What the task requires:
Please quote only the lines that start at the one with "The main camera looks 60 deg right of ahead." and go on to the last line of the data, both ends kept.

Data section:
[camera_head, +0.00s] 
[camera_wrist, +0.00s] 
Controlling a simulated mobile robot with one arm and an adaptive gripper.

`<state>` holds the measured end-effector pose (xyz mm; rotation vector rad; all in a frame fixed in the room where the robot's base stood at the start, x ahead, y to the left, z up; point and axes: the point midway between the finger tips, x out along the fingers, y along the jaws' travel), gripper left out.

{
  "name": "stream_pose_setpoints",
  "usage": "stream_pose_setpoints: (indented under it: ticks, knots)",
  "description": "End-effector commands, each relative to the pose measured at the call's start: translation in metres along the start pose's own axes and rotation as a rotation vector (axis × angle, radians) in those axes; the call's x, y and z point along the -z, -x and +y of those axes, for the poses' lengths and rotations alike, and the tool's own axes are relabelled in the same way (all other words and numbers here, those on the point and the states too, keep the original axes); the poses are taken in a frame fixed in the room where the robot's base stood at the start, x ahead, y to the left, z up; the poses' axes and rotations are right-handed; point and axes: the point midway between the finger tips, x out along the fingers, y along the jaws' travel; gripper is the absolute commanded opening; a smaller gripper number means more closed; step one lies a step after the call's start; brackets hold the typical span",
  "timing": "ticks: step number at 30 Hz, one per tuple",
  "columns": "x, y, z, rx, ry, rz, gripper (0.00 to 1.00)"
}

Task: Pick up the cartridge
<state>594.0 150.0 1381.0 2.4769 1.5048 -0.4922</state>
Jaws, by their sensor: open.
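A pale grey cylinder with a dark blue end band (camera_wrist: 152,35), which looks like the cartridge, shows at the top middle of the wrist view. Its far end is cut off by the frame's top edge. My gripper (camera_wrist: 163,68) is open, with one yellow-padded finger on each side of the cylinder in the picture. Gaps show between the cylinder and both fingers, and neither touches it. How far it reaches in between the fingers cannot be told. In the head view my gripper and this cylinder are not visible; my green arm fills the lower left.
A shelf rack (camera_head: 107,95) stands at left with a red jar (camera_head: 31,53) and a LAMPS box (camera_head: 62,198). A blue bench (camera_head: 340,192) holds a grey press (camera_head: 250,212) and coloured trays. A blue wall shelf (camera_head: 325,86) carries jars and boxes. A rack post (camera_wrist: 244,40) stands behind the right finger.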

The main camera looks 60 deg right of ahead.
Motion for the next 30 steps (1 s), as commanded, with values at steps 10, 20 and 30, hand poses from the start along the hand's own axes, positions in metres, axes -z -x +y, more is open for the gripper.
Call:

In response:
The main camera looks 60 deg right of ahead.
Motion for the next 30 steps (1 s), as commanded, with values at steps 10, 20 and 30, hand poses from the start along the hand's own axes, positions in metres, axes -z -x +y, more is open for the gripper.
Call:

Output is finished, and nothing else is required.